Copy verbatim the block of lines in the entries below whose first line contains "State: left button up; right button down" and whose last line contains "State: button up". Leave out all other lines.

[A block of data]
(begin)

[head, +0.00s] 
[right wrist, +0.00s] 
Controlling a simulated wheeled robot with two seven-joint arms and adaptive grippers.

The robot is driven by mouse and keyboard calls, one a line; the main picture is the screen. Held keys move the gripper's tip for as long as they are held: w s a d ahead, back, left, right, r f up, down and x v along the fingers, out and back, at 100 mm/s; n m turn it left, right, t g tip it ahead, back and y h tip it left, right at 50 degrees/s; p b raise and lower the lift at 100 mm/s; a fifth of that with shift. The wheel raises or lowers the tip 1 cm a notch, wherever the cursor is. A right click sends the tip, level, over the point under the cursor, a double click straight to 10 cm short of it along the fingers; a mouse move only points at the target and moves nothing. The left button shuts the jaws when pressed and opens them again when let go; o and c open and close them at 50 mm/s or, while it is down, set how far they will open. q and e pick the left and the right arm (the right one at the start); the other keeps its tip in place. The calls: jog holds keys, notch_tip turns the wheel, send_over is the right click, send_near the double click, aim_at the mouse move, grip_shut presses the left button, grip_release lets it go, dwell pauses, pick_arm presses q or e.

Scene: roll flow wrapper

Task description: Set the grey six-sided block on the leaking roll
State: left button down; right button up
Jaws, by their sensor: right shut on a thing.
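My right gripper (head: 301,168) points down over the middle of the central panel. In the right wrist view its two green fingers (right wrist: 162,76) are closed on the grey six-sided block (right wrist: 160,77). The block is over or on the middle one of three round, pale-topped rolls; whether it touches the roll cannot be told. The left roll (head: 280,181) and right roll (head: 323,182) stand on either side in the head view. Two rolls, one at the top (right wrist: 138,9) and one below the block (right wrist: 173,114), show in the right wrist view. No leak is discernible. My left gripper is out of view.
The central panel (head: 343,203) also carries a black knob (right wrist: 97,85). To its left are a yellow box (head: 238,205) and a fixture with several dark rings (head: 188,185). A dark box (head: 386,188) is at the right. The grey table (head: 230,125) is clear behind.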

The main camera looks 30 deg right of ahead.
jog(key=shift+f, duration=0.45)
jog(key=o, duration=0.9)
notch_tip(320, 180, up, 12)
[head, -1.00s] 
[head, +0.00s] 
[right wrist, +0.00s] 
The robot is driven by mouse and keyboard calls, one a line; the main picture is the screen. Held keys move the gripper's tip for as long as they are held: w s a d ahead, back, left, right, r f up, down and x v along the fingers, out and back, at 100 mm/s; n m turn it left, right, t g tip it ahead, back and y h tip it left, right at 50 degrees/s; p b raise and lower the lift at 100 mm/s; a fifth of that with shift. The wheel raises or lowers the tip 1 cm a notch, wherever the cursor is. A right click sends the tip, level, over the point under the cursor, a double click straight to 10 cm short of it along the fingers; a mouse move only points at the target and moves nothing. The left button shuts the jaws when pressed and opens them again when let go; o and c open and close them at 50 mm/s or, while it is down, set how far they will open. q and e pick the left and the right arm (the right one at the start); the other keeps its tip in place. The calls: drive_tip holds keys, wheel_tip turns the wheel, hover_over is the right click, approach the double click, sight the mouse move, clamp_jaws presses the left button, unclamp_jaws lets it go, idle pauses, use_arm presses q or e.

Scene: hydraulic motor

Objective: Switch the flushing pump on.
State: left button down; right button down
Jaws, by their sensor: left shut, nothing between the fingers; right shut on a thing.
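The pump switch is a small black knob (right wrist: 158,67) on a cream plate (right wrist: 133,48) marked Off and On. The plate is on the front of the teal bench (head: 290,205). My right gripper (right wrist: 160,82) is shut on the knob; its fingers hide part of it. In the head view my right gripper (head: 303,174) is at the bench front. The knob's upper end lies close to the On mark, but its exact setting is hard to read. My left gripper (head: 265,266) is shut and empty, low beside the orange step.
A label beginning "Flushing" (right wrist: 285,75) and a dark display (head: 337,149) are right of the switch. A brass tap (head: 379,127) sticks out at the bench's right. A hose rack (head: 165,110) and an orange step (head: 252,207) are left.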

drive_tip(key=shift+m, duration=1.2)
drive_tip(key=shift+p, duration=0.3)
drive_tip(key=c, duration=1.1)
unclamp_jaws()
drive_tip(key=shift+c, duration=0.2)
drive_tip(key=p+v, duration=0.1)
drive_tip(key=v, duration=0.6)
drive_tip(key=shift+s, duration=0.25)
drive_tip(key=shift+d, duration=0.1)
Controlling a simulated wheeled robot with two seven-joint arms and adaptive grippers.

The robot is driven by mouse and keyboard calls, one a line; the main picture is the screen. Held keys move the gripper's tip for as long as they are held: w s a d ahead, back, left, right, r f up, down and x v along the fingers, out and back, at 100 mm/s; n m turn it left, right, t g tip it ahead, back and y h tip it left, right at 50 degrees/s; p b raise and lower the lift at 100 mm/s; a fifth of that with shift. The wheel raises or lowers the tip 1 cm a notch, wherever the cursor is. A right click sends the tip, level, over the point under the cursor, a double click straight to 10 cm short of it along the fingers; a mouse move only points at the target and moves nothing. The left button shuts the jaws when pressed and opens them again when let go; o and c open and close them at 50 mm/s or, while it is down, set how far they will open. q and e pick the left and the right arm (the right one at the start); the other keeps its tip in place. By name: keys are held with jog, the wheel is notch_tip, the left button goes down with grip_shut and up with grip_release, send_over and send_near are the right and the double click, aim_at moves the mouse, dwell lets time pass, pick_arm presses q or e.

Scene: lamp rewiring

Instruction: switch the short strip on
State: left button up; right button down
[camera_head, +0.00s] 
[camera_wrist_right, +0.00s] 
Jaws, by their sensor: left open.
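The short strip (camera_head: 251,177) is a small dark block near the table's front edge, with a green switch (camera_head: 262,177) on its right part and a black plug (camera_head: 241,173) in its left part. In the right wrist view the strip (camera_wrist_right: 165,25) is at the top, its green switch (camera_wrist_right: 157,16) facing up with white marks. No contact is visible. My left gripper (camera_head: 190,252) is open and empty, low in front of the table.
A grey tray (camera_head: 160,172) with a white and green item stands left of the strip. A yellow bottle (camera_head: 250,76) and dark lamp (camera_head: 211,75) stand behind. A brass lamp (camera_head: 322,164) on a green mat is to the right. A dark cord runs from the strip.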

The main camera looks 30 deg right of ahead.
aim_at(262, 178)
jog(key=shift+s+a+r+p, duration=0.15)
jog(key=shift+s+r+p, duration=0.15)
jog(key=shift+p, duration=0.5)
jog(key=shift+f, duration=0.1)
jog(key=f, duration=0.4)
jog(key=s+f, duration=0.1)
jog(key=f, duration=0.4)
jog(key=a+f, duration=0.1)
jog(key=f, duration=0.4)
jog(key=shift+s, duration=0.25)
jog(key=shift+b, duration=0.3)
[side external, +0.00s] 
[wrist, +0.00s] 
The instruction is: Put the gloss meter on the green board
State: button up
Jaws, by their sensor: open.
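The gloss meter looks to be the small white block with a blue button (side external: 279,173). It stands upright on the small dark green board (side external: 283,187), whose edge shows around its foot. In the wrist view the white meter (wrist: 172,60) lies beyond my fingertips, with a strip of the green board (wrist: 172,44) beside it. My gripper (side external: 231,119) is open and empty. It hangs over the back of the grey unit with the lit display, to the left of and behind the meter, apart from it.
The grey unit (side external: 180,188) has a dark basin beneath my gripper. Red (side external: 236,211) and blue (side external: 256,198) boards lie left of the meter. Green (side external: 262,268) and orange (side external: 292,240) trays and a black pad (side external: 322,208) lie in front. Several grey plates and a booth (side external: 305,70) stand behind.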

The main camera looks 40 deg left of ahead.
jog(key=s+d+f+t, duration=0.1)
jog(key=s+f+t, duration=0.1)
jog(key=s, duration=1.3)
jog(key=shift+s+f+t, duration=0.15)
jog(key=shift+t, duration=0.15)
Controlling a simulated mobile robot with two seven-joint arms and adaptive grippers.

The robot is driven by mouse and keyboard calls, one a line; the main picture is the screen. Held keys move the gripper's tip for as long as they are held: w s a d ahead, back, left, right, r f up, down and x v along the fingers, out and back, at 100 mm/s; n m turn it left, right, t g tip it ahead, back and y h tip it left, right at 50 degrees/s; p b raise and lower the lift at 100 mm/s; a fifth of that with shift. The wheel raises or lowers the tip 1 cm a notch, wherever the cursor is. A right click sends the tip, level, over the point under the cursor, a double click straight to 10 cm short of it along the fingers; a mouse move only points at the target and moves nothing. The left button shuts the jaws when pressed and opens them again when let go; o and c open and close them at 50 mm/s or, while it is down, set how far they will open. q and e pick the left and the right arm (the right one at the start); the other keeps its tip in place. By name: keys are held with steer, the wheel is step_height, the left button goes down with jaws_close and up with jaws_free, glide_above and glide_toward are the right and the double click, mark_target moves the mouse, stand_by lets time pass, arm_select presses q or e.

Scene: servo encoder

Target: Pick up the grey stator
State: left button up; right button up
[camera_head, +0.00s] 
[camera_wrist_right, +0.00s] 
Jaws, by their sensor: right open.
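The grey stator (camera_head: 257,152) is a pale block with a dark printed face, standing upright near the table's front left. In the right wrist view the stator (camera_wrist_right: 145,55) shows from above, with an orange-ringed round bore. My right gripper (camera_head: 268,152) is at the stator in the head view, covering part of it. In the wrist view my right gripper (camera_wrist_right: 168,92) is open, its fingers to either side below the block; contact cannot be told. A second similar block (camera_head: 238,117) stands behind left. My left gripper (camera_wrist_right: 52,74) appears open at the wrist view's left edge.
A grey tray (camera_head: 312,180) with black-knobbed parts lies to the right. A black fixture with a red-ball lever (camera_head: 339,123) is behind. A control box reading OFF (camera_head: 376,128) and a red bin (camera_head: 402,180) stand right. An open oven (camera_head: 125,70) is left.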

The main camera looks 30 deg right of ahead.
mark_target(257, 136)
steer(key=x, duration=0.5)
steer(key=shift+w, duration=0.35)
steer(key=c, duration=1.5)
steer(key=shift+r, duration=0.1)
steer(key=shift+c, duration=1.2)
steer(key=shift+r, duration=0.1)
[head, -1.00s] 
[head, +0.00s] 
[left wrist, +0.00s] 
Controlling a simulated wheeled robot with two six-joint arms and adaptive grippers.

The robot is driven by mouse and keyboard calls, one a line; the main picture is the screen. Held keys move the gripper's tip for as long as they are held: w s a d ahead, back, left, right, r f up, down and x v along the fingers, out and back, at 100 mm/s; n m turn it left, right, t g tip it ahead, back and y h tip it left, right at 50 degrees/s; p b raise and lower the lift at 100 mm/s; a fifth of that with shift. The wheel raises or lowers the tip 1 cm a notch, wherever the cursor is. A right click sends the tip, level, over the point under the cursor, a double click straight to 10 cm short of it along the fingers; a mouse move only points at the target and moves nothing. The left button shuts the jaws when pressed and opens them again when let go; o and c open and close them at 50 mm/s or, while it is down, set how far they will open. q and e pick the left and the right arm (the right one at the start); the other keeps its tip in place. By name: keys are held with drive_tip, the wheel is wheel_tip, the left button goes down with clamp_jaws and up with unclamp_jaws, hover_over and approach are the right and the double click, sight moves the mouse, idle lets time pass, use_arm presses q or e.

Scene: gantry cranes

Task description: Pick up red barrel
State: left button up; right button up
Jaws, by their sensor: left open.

(end)

_SOLUTION BELOW:_
State: left button up; right button down
[camera_head, +0.00s] 
[camera_wrist_right, +0.00s] 
Jaws, by their sensor: left open.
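The short strip (camera_head: 251,177) is a small dark block near the table's front edge, with a green switch (camera_head: 262,177) on its right part and a black plug (camera_head: 241,173) in its left part. In the right wrist view the strip (camera_wrist_right: 165,25) is at the top, its green switch (camera_wrist_right: 157,16) facing up with white marks. No contact is visible. My left gripper (camera_head: 190,252) is open and empty, low in front of the table.
A grey tray (camera_head: 160,172) with a white and green item stands left of the strip. A yellow bottle (camera_head: 250,76) and dark lamp (camera_head: 211,75) stand behind. A brass lamp (camera_head: 322,164) on a green mat is to the right. A dark cord runs from the strip.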

The main camera looks 30 deg right of ahead.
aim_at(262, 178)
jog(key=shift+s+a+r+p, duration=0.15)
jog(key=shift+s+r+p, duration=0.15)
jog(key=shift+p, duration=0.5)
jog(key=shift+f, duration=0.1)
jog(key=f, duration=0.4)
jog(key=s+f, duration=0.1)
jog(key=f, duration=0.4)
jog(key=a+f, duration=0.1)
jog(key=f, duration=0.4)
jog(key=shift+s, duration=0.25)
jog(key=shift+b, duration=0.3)
[side external, +0.00s] 
[wrist, +0.00s] 
The instruction is: Put the gloss meter on the green board
State: button up

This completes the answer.